Required task — Each line that holds the word "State" is to be identified and copied.
====== Stored rows
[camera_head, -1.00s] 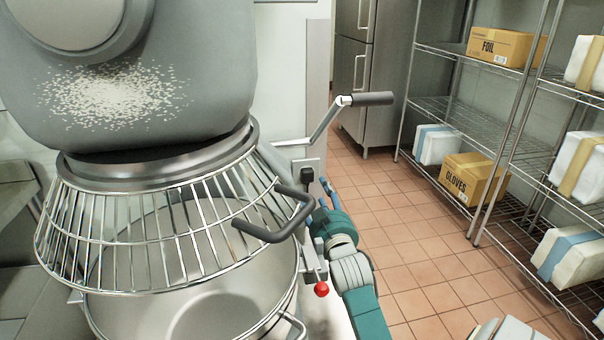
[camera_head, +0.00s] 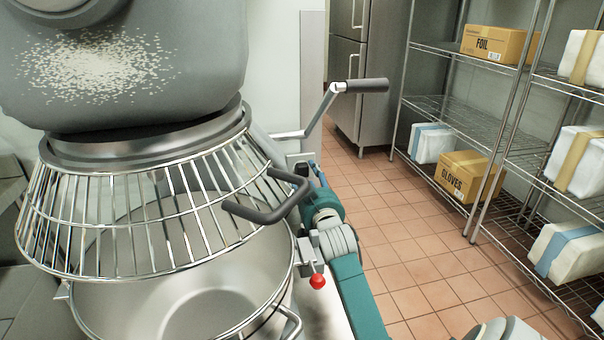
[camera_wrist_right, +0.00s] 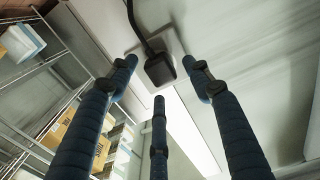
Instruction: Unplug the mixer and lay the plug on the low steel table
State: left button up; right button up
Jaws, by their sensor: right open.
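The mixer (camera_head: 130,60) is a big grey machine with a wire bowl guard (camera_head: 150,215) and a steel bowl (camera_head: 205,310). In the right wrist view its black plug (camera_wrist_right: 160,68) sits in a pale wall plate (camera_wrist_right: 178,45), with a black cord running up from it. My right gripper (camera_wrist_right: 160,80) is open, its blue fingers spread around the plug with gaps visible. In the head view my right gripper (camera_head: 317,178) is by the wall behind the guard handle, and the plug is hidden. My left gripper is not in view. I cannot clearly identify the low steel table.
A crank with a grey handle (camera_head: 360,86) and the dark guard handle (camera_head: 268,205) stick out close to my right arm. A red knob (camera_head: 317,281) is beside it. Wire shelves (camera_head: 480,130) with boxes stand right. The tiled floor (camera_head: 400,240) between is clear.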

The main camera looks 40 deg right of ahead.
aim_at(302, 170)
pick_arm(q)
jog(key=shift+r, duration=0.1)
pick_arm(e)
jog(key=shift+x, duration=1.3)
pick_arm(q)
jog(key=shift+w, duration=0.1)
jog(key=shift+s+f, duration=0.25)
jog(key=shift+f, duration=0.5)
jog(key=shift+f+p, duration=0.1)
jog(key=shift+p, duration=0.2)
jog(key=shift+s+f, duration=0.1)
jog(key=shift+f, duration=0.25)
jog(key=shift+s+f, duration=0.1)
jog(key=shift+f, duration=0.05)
============
====== Stored rows
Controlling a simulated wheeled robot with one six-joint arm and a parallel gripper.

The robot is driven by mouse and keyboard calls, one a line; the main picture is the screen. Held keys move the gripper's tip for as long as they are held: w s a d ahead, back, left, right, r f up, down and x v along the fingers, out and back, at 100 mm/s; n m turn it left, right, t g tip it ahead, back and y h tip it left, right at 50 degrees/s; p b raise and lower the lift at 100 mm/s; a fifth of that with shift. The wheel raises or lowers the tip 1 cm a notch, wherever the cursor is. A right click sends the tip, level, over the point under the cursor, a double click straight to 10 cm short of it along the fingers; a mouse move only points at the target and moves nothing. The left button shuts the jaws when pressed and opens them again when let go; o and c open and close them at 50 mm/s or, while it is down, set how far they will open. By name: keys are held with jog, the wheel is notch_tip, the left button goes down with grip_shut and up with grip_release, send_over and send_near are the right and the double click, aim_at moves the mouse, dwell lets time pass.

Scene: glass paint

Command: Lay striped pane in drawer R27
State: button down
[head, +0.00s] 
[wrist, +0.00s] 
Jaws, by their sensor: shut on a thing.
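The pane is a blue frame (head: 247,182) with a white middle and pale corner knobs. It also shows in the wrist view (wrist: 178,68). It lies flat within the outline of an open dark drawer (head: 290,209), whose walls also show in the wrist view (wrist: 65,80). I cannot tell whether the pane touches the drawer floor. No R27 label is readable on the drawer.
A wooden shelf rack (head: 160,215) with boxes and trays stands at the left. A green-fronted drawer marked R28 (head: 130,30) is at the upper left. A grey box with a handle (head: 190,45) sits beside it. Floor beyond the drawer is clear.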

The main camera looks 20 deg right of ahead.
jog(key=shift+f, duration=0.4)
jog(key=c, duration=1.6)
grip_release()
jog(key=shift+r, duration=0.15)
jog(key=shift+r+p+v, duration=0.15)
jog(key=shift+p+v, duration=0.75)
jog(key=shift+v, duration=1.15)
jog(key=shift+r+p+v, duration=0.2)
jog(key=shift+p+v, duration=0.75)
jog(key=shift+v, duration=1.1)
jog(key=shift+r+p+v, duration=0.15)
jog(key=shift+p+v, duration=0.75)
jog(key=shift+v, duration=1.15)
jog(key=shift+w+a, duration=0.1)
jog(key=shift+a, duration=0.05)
============
====== Stored rows
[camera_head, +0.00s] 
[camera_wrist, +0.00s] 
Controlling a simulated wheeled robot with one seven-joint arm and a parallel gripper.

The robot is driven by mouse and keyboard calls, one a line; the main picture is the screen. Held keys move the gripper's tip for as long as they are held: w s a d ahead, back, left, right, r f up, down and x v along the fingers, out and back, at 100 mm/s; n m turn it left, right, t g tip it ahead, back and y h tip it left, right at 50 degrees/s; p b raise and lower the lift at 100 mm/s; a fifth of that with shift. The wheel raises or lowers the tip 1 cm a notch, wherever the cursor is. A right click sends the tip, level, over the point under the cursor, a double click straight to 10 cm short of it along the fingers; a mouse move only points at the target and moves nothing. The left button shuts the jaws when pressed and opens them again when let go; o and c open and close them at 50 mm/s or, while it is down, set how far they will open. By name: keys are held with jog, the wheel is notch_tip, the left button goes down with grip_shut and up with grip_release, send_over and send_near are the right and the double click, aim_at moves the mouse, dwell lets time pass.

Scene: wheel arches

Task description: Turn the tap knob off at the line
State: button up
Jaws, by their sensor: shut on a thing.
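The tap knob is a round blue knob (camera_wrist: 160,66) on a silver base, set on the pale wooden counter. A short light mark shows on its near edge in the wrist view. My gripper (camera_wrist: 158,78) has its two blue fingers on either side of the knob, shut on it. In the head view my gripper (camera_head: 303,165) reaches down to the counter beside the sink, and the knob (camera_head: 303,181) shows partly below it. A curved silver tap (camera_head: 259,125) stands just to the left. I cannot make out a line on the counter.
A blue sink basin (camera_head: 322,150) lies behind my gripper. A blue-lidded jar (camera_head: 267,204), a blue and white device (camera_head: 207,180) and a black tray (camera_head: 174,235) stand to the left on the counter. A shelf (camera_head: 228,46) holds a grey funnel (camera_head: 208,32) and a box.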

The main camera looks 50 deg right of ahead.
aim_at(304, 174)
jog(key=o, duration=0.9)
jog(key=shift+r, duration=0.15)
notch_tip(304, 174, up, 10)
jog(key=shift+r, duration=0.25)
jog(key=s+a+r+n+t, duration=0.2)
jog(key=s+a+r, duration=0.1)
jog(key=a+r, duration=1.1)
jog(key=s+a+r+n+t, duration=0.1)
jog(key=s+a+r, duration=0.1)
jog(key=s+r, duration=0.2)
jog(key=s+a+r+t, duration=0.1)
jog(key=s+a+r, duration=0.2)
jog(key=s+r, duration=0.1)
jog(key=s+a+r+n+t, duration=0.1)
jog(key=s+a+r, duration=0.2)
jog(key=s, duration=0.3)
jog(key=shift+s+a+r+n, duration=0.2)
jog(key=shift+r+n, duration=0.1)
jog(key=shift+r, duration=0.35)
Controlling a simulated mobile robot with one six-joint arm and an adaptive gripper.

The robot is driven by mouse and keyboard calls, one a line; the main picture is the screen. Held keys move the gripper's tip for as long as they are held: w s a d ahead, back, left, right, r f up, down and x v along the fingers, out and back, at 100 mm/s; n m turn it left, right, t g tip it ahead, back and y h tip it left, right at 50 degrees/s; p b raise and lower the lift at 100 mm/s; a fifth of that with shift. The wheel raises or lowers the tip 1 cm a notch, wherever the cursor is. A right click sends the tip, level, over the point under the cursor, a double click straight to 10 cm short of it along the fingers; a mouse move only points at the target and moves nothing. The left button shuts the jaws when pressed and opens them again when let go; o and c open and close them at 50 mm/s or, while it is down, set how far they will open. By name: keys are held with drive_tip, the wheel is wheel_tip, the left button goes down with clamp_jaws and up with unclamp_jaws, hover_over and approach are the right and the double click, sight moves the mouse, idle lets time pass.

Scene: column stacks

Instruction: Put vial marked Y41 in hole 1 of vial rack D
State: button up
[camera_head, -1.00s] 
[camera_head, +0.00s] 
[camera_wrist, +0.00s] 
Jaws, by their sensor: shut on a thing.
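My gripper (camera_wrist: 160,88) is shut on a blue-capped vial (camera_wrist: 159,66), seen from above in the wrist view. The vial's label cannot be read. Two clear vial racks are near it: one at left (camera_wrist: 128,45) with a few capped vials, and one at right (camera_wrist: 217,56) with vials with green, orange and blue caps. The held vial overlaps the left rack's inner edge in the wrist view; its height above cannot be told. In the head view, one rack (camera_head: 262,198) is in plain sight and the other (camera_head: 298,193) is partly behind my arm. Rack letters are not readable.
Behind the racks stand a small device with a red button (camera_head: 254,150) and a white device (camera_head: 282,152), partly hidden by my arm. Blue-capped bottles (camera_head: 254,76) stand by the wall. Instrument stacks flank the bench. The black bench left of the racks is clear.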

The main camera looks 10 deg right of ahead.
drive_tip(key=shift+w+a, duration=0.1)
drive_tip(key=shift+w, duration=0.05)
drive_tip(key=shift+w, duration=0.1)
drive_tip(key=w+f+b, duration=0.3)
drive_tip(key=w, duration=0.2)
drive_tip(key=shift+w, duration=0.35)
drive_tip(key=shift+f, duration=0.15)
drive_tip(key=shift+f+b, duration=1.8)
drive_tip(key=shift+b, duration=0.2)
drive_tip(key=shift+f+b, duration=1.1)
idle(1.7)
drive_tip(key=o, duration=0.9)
============
Full response —
State: left button up; right button up
State: button down
State: button up
State: button up

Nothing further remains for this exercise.